(Goal)
Of the lines below, how many hold the string "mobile"? Give only the number.

(Material for the task)

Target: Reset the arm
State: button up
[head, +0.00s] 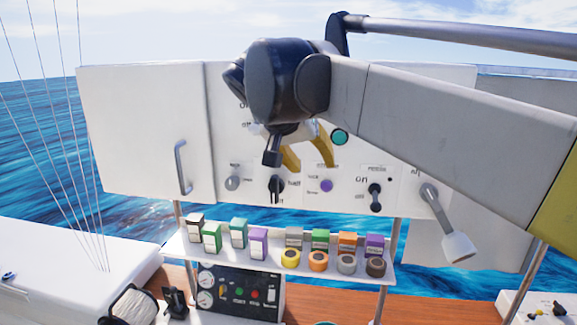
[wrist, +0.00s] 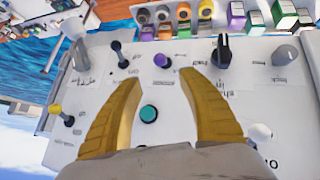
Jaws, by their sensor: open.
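My gripper (head: 308,163) is in front of the white control panel (head: 140,110) in the head view, at the end of my arm. Its two yellow fingers are spread apart with nothing between them. In the wrist view my gripper (wrist: 160,76) is open towards the panel. A teal round button (wrist: 148,112) shows between the fingers there. It also shows just right of the fingers in the head view (head: 340,137). My gripper body hides part of the panel's upper middle. Contact with the panel cannot be told.
The panel carries a black rotary switch (head: 276,188), a purple button (head: 327,186), a black toggle (head: 375,195) and a grey lever (head: 435,205). A door handle (head: 182,165) is at left. Below, a white shelf (head: 215,258) holds coloured boxes and tape rolls.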

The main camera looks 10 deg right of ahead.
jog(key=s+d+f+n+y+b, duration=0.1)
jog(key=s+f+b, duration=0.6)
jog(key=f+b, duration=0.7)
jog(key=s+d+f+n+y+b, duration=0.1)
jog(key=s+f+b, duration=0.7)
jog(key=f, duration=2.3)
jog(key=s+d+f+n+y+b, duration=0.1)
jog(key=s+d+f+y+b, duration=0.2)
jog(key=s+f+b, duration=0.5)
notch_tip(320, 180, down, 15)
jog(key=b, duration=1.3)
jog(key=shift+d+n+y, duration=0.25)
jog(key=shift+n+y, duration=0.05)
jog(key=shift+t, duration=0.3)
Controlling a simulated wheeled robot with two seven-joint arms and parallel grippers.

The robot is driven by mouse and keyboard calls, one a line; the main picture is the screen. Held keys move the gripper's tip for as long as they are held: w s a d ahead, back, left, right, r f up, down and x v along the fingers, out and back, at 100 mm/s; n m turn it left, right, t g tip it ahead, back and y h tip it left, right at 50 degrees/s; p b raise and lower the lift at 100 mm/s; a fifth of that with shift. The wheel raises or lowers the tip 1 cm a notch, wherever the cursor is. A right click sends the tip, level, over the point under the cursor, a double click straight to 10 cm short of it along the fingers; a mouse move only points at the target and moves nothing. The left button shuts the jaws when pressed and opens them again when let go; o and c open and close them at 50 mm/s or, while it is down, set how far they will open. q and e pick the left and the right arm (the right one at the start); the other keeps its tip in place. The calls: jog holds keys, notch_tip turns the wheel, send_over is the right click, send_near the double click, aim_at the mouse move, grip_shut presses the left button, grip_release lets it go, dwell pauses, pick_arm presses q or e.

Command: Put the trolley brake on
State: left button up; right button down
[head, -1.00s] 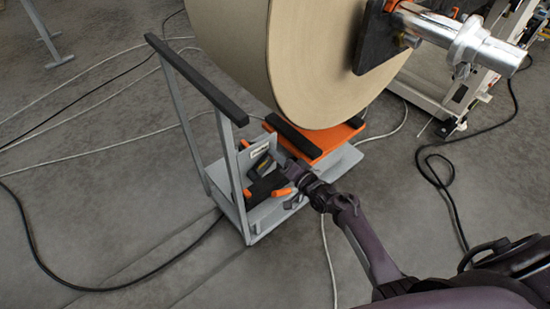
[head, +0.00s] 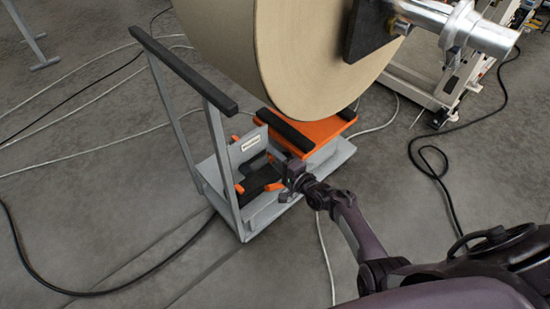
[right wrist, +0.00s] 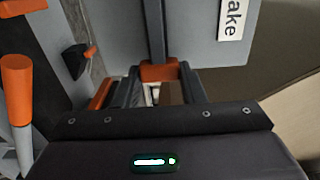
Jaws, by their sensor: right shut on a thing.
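The grey trolley (head: 248,233) stands on the floor with a black-topped push handle (head: 185,72). A grey upright plate on it carries a white label (head: 250,143); in the right wrist view the label (right wrist: 232,18) reads "...ake". My right gripper (right wrist: 160,88) is low at the trolley, beside this plate. In the right wrist view its fingers are shut on the orange grip of the brake lever (right wrist: 160,71), below a dark upright bar. In the head view the fingertips are largely hidden by the wrist. My left gripper is out of view.
A big kraft roll (head: 320,65) hangs close above the trolley's orange platform (head: 322,131). An orange-ended handle (right wrist: 16,80) is left in the wrist view. Cables (head: 35,265) lie across the floor.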

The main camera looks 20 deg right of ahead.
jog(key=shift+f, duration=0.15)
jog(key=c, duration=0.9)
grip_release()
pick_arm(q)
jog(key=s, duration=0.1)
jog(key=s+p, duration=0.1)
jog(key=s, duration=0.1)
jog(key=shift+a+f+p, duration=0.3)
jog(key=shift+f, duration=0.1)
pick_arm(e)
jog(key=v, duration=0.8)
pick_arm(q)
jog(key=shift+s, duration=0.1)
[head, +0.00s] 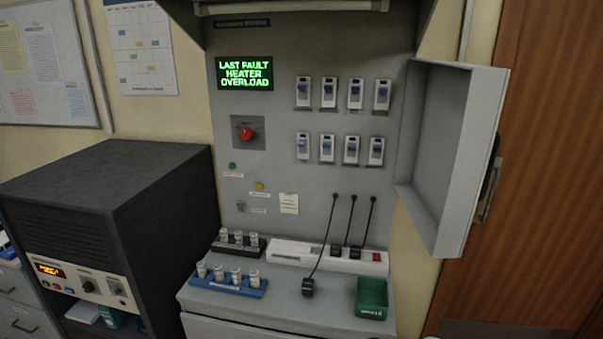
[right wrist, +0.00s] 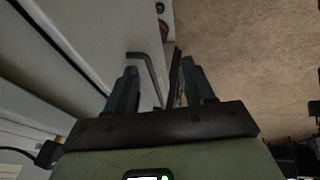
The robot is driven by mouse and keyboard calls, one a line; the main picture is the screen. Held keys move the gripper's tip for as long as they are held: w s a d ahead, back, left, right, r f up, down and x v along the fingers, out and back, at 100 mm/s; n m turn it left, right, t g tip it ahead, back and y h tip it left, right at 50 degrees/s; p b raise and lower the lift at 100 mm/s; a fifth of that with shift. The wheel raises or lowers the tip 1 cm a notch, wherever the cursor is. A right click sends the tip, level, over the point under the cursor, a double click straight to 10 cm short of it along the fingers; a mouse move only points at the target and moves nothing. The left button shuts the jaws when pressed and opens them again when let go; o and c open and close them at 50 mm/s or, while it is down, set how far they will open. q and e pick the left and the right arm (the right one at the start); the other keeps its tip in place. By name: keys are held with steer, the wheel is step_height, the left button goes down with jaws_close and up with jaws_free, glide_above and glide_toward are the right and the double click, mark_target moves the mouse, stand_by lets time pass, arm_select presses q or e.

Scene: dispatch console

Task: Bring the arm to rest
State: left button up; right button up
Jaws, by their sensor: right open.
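My right gripper (right wrist: 159,75) shows in the right wrist view with its two dark fingers apart. A grey bent bar, like a handle (right wrist: 147,67), appears between the fingers in that picture. I cannot tell whether it is within their reach or farther off. Nothing is clearly held. A pale grey panel surface (right wrist: 95,35) lies to the left of the fingers, and brown floor (right wrist: 235,60) shows to the right. Neither gripper shows in the head view.
The head view shows a grey console (head: 300,215) with breaker switches and a red knob (head: 246,134). Its cabinet door (head: 478,150) stands open to the right. A dark cabinet (head: 110,185) stands left.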

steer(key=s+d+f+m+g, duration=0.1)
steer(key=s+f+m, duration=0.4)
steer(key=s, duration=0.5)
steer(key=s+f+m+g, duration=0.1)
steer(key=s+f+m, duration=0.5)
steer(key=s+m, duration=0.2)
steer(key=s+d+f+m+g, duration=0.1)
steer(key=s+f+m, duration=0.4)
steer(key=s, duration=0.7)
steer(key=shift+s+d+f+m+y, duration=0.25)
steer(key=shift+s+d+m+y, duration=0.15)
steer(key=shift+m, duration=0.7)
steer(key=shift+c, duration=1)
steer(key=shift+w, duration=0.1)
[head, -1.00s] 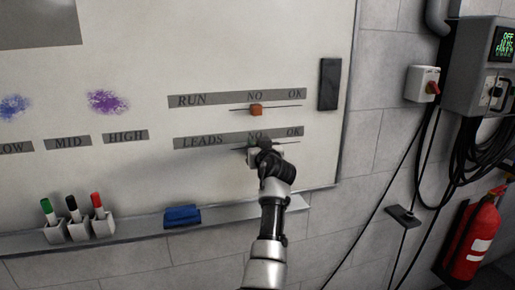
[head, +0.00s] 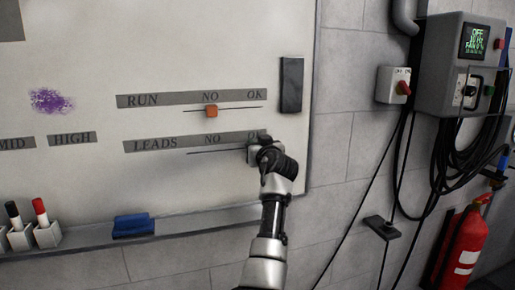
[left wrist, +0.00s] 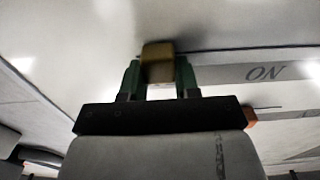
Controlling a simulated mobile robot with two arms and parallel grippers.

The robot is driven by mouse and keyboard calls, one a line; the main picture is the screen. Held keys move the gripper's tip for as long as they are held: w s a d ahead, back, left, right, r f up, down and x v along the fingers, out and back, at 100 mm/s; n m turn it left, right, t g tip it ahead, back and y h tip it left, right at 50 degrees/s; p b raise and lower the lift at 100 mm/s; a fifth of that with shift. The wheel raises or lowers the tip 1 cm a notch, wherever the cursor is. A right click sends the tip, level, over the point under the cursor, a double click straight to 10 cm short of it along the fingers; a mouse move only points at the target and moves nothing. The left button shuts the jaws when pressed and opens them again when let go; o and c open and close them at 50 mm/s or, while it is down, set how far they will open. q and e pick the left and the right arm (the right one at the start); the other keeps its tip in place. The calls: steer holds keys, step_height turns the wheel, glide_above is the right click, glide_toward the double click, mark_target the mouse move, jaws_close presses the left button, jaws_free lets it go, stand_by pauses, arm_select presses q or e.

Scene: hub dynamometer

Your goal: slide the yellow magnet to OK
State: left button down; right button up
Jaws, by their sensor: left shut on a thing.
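The yellow magnet (left wrist: 158,64) sits between the green fingers of my left gripper (left wrist: 158,80) in the left wrist view, against the whiteboard. In the head view my left gripper (head: 256,147) is at the right end of the LEADS line (head: 215,151), just below the OK lettering, which it partly covers. The magnet is hidden behind the gripper there. The LEADS strip (head: 180,143) reads NO in the middle and OK at the right. My right gripper is not in view.
An orange magnet (head: 211,111) sits under NO on the RUN line above. A black block (head: 292,84) is on the board's right side. A blue eraser (head: 134,226) lies on the tray below. A control box (head: 450,75) with cables hangs on the right wall.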

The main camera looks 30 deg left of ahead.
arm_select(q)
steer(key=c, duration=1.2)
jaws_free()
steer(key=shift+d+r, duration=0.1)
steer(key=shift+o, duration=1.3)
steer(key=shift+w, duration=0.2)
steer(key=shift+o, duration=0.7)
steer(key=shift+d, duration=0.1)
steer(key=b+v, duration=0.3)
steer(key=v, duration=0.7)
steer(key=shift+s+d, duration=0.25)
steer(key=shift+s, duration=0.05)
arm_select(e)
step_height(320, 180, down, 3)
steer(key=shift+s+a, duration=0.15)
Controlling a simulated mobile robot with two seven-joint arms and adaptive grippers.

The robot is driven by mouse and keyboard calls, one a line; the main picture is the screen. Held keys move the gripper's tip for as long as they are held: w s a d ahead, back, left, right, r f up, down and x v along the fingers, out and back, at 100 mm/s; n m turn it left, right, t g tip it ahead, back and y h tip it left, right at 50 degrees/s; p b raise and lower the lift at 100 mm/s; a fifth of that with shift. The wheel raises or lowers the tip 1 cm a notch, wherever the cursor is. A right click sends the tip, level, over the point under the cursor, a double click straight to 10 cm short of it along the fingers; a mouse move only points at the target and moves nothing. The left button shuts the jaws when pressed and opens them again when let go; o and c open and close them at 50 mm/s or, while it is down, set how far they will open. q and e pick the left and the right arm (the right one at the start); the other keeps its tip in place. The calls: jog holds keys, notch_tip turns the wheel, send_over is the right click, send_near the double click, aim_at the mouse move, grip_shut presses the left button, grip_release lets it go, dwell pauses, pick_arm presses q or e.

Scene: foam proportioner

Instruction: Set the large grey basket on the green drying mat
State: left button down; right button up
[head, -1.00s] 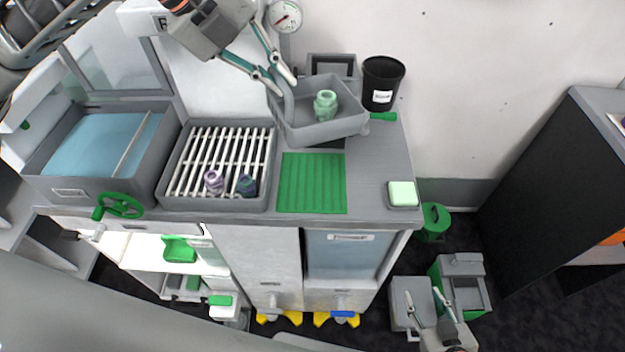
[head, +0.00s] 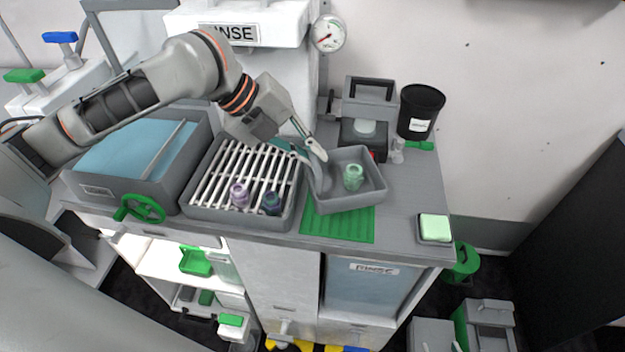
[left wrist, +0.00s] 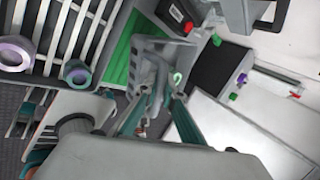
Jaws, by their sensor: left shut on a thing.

(Response below)
2